The plaster of this wall differed materially from that in
the other temple. It consisted of two layers, of which the
outer one was remarkably well finished and smooth, but
only a quarter of an inch thick and exceedingly brittle.
The inner layer, about three-quarters of an inch thick and
softer, had very little admixture of straw, and consequently
broke far more easily than the wall surface of the other
temple, where the plaster, being uniform in substance and
full of chopped straw, possessed a good deal of cohesion.
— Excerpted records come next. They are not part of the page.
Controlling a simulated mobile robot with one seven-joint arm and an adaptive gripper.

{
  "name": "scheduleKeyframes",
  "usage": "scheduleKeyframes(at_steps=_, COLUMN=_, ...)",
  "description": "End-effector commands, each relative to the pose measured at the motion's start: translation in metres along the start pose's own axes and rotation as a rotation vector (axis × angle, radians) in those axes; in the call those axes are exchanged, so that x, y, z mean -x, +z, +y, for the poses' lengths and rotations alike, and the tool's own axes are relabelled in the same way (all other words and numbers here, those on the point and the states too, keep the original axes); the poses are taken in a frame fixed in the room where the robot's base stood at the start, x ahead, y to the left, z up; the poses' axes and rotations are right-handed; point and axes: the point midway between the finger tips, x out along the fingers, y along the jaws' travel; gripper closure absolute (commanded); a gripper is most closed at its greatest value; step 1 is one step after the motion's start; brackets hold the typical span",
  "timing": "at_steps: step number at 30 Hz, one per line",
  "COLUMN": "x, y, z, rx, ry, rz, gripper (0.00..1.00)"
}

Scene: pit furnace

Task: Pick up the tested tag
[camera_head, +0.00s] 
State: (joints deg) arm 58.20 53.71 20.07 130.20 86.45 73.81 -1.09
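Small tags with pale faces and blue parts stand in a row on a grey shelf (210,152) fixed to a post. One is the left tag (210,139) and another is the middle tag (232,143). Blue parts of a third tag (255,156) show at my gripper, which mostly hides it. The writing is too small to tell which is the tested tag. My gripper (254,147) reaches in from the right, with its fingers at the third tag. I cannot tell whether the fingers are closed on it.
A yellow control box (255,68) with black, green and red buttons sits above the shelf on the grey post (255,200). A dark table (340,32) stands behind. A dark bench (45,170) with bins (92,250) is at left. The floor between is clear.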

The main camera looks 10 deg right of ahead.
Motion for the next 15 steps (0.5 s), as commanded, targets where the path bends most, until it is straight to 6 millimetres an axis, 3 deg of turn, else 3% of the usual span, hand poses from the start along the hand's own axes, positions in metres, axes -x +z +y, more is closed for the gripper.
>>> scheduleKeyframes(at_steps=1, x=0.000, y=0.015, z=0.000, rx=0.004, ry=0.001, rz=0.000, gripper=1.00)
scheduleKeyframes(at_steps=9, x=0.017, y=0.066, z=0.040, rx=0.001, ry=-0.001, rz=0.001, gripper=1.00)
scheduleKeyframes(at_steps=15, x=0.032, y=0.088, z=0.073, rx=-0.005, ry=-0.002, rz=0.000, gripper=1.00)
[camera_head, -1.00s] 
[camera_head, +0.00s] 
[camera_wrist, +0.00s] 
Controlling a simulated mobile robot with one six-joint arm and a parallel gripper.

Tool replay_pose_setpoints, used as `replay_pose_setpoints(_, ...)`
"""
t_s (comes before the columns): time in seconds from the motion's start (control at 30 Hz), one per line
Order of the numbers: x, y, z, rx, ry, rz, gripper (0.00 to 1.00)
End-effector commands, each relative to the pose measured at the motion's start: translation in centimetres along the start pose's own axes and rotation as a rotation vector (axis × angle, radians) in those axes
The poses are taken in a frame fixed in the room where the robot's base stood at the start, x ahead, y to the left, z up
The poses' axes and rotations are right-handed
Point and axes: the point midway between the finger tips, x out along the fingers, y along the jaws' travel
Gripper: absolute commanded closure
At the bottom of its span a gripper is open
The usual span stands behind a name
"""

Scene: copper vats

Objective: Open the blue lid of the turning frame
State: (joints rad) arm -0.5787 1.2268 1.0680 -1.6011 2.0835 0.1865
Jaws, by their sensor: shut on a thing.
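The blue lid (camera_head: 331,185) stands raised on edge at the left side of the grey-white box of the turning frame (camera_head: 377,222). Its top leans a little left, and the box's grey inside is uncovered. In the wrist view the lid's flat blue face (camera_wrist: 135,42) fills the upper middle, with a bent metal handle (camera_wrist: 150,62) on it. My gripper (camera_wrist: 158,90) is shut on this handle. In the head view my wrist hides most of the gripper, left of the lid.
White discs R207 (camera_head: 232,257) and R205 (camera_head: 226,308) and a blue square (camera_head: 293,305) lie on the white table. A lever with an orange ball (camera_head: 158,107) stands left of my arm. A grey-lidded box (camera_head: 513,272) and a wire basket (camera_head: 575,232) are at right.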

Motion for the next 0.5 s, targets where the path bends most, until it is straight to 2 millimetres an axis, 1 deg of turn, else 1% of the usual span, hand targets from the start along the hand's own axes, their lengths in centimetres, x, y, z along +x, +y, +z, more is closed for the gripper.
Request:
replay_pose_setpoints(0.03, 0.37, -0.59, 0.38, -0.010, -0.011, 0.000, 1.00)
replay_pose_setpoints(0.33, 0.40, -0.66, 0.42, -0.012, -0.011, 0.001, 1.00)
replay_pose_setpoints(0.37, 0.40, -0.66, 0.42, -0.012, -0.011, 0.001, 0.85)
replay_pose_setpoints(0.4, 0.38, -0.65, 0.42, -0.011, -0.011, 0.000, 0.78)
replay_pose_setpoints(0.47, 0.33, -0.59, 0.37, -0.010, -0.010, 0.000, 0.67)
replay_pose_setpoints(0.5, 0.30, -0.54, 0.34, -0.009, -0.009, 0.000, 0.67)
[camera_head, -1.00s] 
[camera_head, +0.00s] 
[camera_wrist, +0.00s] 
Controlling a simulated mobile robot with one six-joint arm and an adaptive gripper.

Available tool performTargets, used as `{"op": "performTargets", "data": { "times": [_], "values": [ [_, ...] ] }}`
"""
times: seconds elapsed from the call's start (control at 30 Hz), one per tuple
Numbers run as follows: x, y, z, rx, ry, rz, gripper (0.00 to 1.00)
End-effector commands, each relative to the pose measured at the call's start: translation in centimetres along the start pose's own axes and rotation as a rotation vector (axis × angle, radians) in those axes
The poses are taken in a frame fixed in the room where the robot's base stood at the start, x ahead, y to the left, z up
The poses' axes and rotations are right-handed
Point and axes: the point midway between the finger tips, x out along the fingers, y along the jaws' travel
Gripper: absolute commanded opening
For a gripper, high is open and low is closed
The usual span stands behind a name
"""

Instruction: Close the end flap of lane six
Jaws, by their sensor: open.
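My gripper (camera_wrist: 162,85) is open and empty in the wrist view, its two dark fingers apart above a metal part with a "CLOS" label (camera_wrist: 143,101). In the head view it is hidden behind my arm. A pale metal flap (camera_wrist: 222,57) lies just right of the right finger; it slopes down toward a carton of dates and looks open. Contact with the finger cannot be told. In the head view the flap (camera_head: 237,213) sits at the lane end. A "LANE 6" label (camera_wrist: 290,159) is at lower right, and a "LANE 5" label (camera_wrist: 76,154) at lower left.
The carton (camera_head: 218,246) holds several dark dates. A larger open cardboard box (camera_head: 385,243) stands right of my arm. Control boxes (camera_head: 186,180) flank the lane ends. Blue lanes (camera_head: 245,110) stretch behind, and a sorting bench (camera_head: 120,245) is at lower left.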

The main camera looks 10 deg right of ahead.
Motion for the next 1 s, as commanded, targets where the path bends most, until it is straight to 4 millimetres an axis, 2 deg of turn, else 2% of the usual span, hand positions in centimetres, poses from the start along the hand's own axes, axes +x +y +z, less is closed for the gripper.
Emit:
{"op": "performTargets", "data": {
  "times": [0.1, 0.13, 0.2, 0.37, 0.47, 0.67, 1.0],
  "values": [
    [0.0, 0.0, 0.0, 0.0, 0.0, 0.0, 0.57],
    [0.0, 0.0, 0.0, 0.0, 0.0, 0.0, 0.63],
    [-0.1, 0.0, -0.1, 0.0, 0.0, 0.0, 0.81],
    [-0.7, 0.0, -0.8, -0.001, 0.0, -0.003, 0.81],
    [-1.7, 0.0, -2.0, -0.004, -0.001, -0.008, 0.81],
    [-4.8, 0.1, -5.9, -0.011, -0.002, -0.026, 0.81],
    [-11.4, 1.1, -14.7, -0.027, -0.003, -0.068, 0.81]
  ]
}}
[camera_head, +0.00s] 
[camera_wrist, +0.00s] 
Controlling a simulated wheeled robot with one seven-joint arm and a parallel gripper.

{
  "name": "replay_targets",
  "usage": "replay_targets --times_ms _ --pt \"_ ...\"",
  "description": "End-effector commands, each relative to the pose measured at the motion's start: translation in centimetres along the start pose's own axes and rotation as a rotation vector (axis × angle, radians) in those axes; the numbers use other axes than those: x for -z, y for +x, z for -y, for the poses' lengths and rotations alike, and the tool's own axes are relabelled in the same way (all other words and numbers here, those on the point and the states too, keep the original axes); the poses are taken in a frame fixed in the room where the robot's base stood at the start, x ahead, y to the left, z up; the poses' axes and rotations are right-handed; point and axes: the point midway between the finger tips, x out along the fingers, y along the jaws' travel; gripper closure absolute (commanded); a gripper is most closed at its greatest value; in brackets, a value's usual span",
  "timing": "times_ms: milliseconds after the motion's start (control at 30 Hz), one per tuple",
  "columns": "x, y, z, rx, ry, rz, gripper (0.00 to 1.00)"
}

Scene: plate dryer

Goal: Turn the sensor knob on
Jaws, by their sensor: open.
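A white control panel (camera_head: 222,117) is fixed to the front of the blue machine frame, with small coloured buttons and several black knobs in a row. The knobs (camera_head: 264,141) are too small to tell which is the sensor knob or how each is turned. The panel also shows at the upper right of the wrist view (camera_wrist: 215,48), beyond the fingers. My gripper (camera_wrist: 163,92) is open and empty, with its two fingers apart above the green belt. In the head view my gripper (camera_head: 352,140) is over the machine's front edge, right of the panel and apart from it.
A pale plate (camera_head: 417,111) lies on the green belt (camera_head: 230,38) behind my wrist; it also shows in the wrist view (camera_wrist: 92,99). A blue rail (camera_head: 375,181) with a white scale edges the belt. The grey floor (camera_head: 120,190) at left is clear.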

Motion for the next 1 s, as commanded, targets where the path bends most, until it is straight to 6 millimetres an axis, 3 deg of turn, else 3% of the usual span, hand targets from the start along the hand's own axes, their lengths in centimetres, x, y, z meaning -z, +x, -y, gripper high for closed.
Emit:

When with all due precautions I had removed a detached
Putto head and one of the already injured male busts from
the dado, I found it impossible to prevent parts of the
thin outer layer breaking off in fragments as the plaster
behind was being loosened. So I reluctantly realized that
there was here no hope of safely detaching any larger
piece of frescoed surface, unless the wall behind were
systematically tunnelled and special appliances used for
lifting off and strengthening the curving planes of stucco.